Set problem:
Pictures do not belong in your copy. Repeat all the other data exactly.

Available data:

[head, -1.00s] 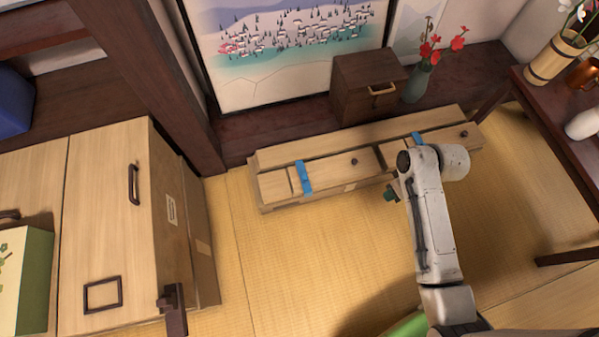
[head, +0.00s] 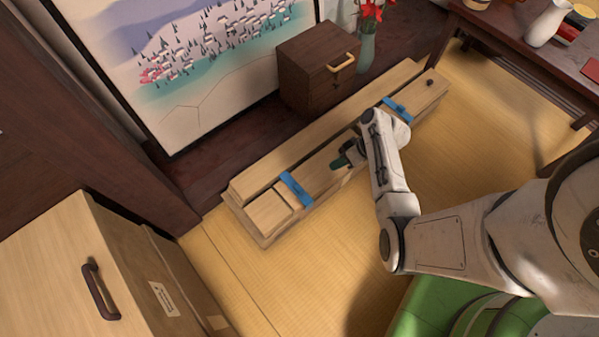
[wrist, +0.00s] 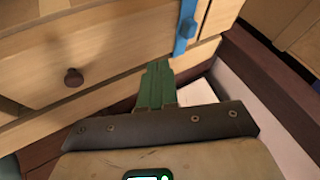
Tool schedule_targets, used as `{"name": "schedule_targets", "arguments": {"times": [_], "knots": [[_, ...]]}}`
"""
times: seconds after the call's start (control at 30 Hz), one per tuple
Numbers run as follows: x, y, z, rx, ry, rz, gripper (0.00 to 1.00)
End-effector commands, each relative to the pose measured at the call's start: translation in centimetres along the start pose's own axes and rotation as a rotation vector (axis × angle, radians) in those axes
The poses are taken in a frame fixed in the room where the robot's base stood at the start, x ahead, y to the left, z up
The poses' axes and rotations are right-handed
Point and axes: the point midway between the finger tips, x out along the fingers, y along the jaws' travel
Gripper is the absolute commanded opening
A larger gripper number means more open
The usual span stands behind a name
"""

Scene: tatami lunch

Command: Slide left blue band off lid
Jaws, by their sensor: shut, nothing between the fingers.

Response to the task:
[head, -1.00s] 
[head, +0.00s] 
[wrist, +0.00s] 
Tool schedule_targets, used as `{"name": "schedule_targets", "arguments": {"times": [_], "knots": [[_, ...]]}}`
"""
times: seconds after the call's start (control at 30 Hz), one per tuple
Numbers run as follows: x, y, z, rx, ry, rz, gripper (0.00 to 1.00)
End-effector commands, each relative to the pose measured at the call's start: translation in centimetres along the start pose's own axes and rotation as a rotation vector (axis × angle, radians) in those axes
The poses are taken in a frame fixed in the room where the robot's base stood at the start, x ahead, y to the left, z up
The poses' axes and rotations are right-handed
Point and axes: the point midway between the finger tips, x out along the fingers, y along the jaws' travel
Gripper is the absolute commanded opening
A larger gripper number means more open
The usual span stands behind a name
"""

Scene: tatami lunch

Command: Slide left blue band off lid
Jaws, by their sensor: shut, nothing between the fingers.

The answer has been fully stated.